The workers, the small businesses, the communities that keep sport alive.
So when we talk about billions being committed to one project, we are not talking about “government spending” in the abstract.
We are talking about a choice.
A choice about where our money goes.
And who it serves.
And right now, that choice is telling a very clear story.
This isn’t just about football
This is not just a football issue.
This is about every participation sport in Tasmania.
Football.
Netball.
Basketball.
Athletics.
School sport.
Community recreation.
So the question becomes unavoidable:
Will there be anything left for the rest of us?
Or will grassroots sport be asked, once again, to wait… apply… fundraise… and be grateful?
The “multi-purpose” argument
We are already hearing it.
That this will be a multi-purpose stadium.
That cricket will use it.
That it will host events.
And maybe it will.
But even if cricket goes in there, even if concerts fill the calendar, it doesn’t change the fundamental issue.

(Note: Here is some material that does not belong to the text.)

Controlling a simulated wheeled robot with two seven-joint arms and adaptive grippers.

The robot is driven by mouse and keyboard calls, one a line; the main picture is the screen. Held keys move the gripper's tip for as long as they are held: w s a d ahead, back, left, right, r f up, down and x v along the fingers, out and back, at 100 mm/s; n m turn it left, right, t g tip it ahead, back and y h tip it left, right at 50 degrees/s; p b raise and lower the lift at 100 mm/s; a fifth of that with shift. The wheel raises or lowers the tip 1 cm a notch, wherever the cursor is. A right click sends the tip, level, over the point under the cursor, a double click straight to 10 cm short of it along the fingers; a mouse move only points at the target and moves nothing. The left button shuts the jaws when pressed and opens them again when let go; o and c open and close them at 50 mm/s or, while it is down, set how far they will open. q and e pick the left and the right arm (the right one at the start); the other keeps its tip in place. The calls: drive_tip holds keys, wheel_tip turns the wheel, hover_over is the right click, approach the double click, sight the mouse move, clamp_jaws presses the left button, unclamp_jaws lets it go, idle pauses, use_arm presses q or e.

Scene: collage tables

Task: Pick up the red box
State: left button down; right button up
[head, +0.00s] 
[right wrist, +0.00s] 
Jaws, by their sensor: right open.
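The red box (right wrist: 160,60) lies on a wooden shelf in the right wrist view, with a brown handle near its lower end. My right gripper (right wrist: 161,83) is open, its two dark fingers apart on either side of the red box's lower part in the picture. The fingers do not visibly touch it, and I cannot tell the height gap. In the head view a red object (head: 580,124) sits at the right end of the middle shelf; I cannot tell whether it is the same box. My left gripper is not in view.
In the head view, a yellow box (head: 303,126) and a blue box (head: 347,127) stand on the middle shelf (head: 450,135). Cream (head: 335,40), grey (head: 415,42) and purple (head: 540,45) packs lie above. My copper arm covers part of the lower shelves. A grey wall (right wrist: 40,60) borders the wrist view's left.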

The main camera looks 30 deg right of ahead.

Participation sport does not happen in stadiums.
It happens on local grounds.
On school ovals.
On shared community spaces with lights that barely work and changerooms that still don’t meet the needs of women and girls.
A multi-purpose stadium is still a centralised, elite piece of infrastructure.
It does not solve the everyday reality of community sport.
It doesn’t give a junior team somewhere to train.
It doesn’t ease ground shortages.
It doesn’t reduce waiting lists.
It doesn’t change the lived experience of the thousands of Tasmanians who play sport every week.
While we debate what fits inside the stadium…
the rest of sport is still outside, waiting.
The part I can’t ignore
I fear for my code of sport.
And I fear for every other community sport in Tasmania.
Because if $3 billion is poured into a stadium that most people will never set foot in, we are making a very clear decision about what matters, and what doesn’t.
This is no longer just about what we build.
It’s about what we risk.
Tasmania should have an AFL team.
But building a cathedral to one sport risks leaving the rest of us outside.
Stop telling football to be grateful.